Vibrationally driven particle formations in fluid systems with bimodal thermal inhomogeneities

Abstract

This study builds on and extends an earlier investigation [Santhosh and Lappa, “On the relationship between solid particle attractors and thermal inhomogeneities in vibrationally-driven fluid-particle systems,” Phys. Fluids 35(10), 103316 (2023)]. As the predecessor work, it can be placed in a wider theoretical context, that is, a line of inquiry started a decade ago [Lappa, “The patterning behavior and accumulation of spherical particles in a vibrated non-isothermal liquid,” Phys. Fluids 26(9), 093301 (2014)] about the surprising ability of high-frequency vibrations imposed on a non-isothermal fluid containing dispersed solid particles to support the self-emergence of ordered particle structures.
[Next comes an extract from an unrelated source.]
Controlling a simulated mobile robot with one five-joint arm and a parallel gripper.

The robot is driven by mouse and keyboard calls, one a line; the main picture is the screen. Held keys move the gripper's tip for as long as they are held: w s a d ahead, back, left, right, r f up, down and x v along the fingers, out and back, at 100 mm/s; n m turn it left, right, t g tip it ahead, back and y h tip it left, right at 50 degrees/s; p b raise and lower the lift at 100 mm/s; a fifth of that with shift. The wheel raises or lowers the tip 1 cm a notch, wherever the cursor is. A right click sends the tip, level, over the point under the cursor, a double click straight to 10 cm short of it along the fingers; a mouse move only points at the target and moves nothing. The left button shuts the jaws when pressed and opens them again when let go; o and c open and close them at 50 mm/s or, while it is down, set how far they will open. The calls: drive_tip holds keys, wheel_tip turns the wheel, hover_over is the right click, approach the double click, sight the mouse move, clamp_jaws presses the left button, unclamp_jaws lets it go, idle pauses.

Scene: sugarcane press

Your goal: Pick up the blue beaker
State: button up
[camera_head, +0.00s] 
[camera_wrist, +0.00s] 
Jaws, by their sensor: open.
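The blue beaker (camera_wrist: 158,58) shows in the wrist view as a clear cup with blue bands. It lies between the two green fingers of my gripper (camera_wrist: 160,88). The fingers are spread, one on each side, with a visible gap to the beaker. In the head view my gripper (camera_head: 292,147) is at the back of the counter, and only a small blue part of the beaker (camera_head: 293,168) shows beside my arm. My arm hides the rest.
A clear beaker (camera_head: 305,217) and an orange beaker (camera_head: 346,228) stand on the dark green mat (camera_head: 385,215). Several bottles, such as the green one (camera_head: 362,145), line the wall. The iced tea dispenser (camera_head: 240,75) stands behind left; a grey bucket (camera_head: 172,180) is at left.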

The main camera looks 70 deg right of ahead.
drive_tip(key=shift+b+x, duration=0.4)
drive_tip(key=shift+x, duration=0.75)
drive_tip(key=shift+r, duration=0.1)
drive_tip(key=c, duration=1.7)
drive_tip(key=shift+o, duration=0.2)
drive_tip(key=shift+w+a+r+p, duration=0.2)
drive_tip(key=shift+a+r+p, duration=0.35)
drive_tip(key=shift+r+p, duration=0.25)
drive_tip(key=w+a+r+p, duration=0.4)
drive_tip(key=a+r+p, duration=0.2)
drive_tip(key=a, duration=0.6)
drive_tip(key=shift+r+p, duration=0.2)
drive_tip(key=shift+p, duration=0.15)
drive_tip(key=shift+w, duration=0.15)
Here, the non-trivial relationship between the number and shape of the particle formations and the nature of the thermal conditions along the boundary of the fluid container is further explored by probing in detail the role of thermal spot multiplicity. The problem is approached in the framework of a hybrid Eulerian–Lagrangian numerical approach. The results indicate that completely new morphologies become accessible, which are not possible when only two walls are thermally active. Moreover, on increasing the angle ϕ formed by vibrations with the direction perpendicular to the adiabatic walls of the cavity, the compact surfaces formed by particles for ϕ = 0° are taken over by more complex formations, which give the observer the illusion of a flexible fabric formed by the intersection of many independent filamentary structures.